DEFINE "performs at an acceptable level"
I would say that this is subjective and best determined at the local level. I would say unacceptable should be defined as "inability to educate students and inability to improve because of lack of motivation or lack ability." This is something a teacher peers and administrators will know more then anyone else. I am a fan of a 360 review system, in which teachers get feedback from their peers, administration and students.
WTF? "The limited number that are bad and kept is what the media picks up on." Show me one example please.
http://articles.latimes.com/2009/may/03/local/me-teachers3
Firing teachers can be a costly and tortuous task
...It's remarkably difficult to fire a tenured public school teacher in California, a Times investigation has found.
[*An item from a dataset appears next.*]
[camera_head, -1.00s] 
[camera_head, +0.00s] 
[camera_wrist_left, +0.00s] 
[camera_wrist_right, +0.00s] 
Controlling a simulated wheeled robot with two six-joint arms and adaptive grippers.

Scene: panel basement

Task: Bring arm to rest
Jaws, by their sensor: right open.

The path can be laborious and labyrinthine, in some cases involving years of investigation, union grievances, administrative appeals, court challenges and re-hearings.
Not only is the process arduous, but some districts are particularly unsuccessful in navigating its complexities. The Los Angeles Unified School District sees the majority of its appealed dismissals overturned, and its administrators are far less likely even to try firing a tenured teacher than those in other districts.
The Times reviewed every case on record in the last 15 years in which a tenured employee was fired by a California school district and formally contested the decision before a review commission: 159 in all (not including about two dozen in which the records were destroyed). The newspaper also examined court and school district records and interviewed scores of people, including principals, teachers, union officials, district administrators, parents and students.
Among the findings:
* Building a case for dismissal is so time-consuming, costly and draining for principals and administrators that many say they don't make the effort except in the most egregious cases. The vast majority of firings stem from blatant misconduct, including sexual abuse, other immoral or illegal behavior, insubordination or repeated violation of rules such as showing up on time.
* Although districts generally press ahead with only the strongest cases, even these get knocked down more than a third of the time by the specially convened review panels, which have the discretion to restore teachers' jobs even when grounds for dismissal are proved.
* Jettisoning a teacher solely because he or she can't teach is rare. In 80% of the dismissals that were upheld, classroom performance was not even a factor.
When teaching is at issue, years of effort -- and thousands of dollars -- sometimes go into rehabilitating the teacher as students suffer. Over the three years before he was fired, one struggling math teacher in Stockton was observed 13 times by school officials, failed three year-end evaluations, was offered a more desirable assignment and joined a mentoring program as most of his ninth-grade students flunked his courses.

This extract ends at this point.